To be done
Restate the entire listing word for word.

Data

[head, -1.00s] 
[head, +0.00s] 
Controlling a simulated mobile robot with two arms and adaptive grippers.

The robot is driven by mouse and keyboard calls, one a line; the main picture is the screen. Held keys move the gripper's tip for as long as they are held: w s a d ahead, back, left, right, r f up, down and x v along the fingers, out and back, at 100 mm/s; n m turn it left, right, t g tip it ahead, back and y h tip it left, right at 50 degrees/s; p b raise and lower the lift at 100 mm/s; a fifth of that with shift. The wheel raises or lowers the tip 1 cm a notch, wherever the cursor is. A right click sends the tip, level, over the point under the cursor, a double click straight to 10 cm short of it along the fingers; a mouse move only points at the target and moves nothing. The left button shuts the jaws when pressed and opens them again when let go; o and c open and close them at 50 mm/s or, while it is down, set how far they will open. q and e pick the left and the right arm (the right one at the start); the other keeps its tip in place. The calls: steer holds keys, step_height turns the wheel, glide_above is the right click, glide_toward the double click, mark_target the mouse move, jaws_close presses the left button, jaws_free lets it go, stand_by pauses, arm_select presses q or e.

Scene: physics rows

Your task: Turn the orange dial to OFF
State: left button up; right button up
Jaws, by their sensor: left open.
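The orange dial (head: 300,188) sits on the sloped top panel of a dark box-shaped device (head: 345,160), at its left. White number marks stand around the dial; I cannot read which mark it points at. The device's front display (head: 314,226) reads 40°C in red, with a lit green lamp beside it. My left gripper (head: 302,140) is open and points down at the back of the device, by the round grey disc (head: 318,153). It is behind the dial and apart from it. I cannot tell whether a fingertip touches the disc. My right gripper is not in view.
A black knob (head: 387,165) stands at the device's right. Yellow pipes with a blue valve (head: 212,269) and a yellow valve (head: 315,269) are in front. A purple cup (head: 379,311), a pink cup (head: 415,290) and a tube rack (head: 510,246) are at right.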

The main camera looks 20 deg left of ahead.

Exercise response
[head, -1.00s] 
[head, +0.00s] 
Controlling a simulated mobile robot with two arms and adaptive grippers.

The robot is driven by mouse and keyboard calls, one a line; the main picture is the screen. Held keys move the gripper's tip for as long as they are held: w s a d ahead, back, left, right, r f up, down and x v along the fingers, out and back, at 100 mm/s; n m turn it left, right, t g tip it ahead, back and y h tip it left, right at 50 degrees/s; p b raise and lower the lift at 100 mm/s; a fifth of that with shift. The wheel raises or lowers the tip 1 cm a notch, wherever the cursor is. A right click sends the tip, level, over the point under the cursor, a double click straight to 10 cm short of it along the fingers; a mouse move only points at the target and moves nothing. The left button shuts the jaws when pressed and opens them again when let go; o and c open and close them at 50 mm/s or, while it is down, set how far they will open. q and e pick the left and the right arm (the right one at the start); the other keeps its tip in place. The calls: steer holds keys, step_height turns the wheel, glide_above is the right click, glide_toward the double click, mark_target the mouse move, jaws_close presses the left button, jaws_free lets it go, stand_by pauses, arm_select presses q or e.

Scene: physics rows

Your task: Turn the orange dial to OFF
State: left button up; right button up
Jaws, by their sensor: left open.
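The orange dial (head: 300,188) sits on the sloped top panel of a dark box-shaped device (head: 345,160), at its left. White number marks stand around the dial; I cannot read which mark it points at. The device's front display (head: 314,226) reads 40°C in red, with a lit green lamp beside it. My left gripper (head: 302,140) is open and points down at the back of the device, by the round grey disc (head: 318,153). It is behind the dial and apart from it. I cannot tell whether a fingertip touches the disc. My right gripper is not in view.
A black knob (head: 387,165) stands at the device's right. Yellow pipes with a blue valve (head: 212,269) and a yellow valve (head: 315,269) are in front. A purple cup (head: 379,311), a pink cup (head: 415,290) and a tube rack (head: 510,246) are at right.

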The main camera looks 20 deg left of ahead.

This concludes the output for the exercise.